[Bioperl-l] bioperl reorganization
Scott Cain
cain.cshl at gmail.com
Sat Jul 18 08:23:50 EDT 2009
Hi All,
I don't want to wade in too deeply, but I like the idea of splitting
things up. I think the Bio::Graphics split has gone well and has made
life easier in GBrowse world. I could see Bio::DB::SeqFeature and
Bio::DB::GFF being split and either being kept together or going there
separate ways (though I have a nagging suspicion that SeqFeature code
depends on GFF code in a few places, so it may make sense to just keep
them together.
And Chris, if it makes you feel any better, I don't think anything
you've done or not done has held up GBrowse2.
Scott
On Jul 17, 2009, at 11:14 PM, Chris Fields wrote:
> My 2c...
>
> On Jul 17, 2009, at 12:01 PM, Jason Stajich wrote:
>
>> Will try to weigh in more, a little bit of stream of consciousness
>> to let you know I'm thinking about it. Tough summer to focus much
>> on this.
>
> Yes, for me as well. That will change soon (approx two weeks) ;>
>
>> It's too bad we are apparently the laughing stock of Perl gurus,
>> but it would be great to see how to modernize aspects of the
>> development.
>>
>> I'm curious how it will work that we'll have dozens of separate
>> distros that we'll have a hard time keeping track of what directory
>> things are in? Will there have to be a master list of what version
>> and what modules are in what distro now?
>
> I don't think we're a laughingstock as much as we haven't had the
> time to dedicate towards this (and much of this occurred at a point
> early on, with that whole 'Cathedral and Bazaar' esr-based thingy).

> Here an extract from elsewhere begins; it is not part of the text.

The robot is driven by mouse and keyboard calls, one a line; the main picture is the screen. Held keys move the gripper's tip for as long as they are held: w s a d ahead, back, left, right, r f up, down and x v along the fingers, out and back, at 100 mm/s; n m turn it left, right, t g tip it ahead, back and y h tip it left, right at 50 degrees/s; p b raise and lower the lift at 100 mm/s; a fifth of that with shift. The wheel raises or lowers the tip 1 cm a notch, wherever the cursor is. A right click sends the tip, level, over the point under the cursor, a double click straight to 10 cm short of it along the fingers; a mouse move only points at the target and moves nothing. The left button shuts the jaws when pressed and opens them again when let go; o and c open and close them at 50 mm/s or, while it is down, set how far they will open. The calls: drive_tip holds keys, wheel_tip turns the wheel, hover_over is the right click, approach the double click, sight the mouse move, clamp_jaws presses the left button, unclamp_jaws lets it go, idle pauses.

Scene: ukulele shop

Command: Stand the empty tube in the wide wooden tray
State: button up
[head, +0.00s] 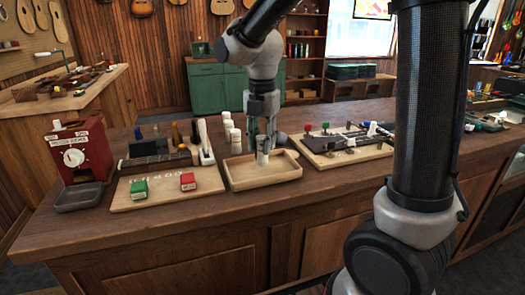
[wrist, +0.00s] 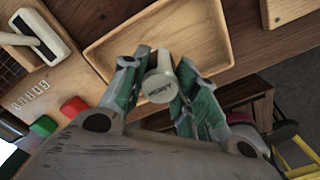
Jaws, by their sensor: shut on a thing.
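The wide wooden tray (head: 247,185) lies on the counter, and its floor also shows in the wrist view (wrist: 115,50). My gripper (head: 265,146) points down over the tray. It is shut on a pale tube (head: 263,158), which looks upright in the head view. The tray holds nothing else that I can see.
Several white tubes (head: 230,131) stand behind the tray. Left is a board with a green block (head: 139,189) and a red block (head: 188,181), then a red dial box (head: 80,150). A board with small parts (head: 345,145) lies right of the tray.

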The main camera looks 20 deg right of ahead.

> BTW,, those same gurus shouldn't speak: perl core is just as bad and
> riddled with worse bugs, though rgs and co. wouldn't admit it.
>
> In fact, base.pm itself has a nasty one; I'm surprised no one in the
> bioperl community has noticed it yet (it's listed as a bug on RT I
> think):
>
> pyrimidine1:biomoose cjfields$ perl -MBio::SeqIO -e 'print
> $Bio::SeqIO::VERSION."\n"'
> 1.0069
> pyrimidine1:biomoose cjfields$ perl -MBio::SeqIO -e 'print
> $Bio::Root::IO::VERSION."\n"'
> -1, set by base.pm
>
> Imported modules do not have VERSION set correctly when it is
> exported. This hasn't become an issue in bioperl yet (it's really
> an edge case), but several devs have run into this. And really, why
> set VERSION to a string like '-1, set by base.pm'?
>
> Anyway, re: versioning, the way I think about it, if we have a small
> very stable core with version X, and a focused very stable module
> group with version Y, other distributions would have a separate
> version and require subgroup version Y (which would in turn require
> core version X). CPAN would take care of it. This isn't much
> different than what occurs everyday on CPAN anyway (Jay's Catalyst,
> Moose and MooseX, and so on). In fact, several Moose-requiring
> distributions don't require the latest Moose.
>
>> When I do a SVN (or git) checkout do I need to checkout each of
>> these in its own directory? Or will there be a master packaging
>> script that makes the necessary zip files for CPAN submission?
>
> Not sure; that would be up to us I suppose. I think it would be
> easier to maintain and release if they were separate or packaged up
> as Jay suggests.
>
>> If they are in separate directories are we organizing by conceptual
>> topic (phylogenetics, alignment, database search) or by namespace
>> of the modules?
>
> By topic, retaining namespaces. We have a basic Bio::* directory
> structure already in place for various generic terms (Tools, DB,
> etc), so I see this crossing simple namespaces very easily. And as
> I pointed out to Robert, several of those could possibly go together.
>
>> Do all the 'database' modules live together - probably not - so do
>> we name bioperl-db-remote bioperl-db-local-index, bioperl-db-local-
>> sql, etc? really bioperl-db is somewhat focused on sequences and
>> features, but what about things that integrate multiple data types
>> - like biosql?
>
> I don't see bioperl-db (BioSQL) being split up. I think it's too
> intrinsically linked and cohesive (it's almost a separate core unto
> itself), so it would be counterproductive to do so.
>
> Maybe have bioperl-db become bioperl-biosql. Web-based = bioperl-
> remotedb. Local = bioperl-localdb. OBDA = bioperl-obda.
>
>> If they are in separate directories, what about all the test data
>> that might be shared, is this replicated among all the sub-
>> directories - how do we do a good job keeping that up to date,
>> could we have a test-data distro instead with symlinks within SVN?
>
> We have to see how much is actually shared and proceed from there.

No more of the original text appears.